>> BEGIN DATASET EXTRACT

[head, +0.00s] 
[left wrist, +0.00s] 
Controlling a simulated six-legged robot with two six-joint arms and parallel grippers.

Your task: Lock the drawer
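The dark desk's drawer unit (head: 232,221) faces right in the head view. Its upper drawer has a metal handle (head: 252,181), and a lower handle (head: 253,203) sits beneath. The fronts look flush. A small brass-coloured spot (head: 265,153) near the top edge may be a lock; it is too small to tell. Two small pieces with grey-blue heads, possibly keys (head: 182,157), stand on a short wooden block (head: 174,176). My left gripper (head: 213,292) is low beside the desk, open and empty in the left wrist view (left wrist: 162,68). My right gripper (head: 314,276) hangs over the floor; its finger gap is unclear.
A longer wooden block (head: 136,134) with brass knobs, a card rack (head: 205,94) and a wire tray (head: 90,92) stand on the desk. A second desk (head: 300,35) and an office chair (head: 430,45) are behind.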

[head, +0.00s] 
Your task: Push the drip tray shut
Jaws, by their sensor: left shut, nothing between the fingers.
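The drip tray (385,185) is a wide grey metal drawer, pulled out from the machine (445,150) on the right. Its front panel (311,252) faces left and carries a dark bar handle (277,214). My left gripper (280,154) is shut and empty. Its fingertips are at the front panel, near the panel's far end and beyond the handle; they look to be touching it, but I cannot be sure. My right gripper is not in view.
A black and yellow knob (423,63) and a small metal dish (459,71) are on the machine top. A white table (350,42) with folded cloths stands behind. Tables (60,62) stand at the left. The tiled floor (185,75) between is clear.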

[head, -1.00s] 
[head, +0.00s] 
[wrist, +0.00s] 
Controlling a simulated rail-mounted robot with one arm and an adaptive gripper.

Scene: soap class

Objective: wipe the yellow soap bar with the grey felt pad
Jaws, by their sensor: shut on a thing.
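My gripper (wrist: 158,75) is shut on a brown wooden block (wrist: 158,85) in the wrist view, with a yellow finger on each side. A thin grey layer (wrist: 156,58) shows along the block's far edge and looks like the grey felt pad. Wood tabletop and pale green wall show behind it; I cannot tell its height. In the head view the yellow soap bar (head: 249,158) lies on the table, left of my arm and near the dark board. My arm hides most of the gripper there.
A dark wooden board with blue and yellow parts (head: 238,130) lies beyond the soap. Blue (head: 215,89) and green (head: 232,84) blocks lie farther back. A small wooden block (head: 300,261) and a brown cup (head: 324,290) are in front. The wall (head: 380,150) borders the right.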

>> END DATASET EXTRACT

Extract all lines from the material above that include the word "robot".

Controlling a simulated six-legged robot with two six-joint arms and parallel grippers.
Controlling a simulated rail-mounted robot with one arm and an adaptive gripper.

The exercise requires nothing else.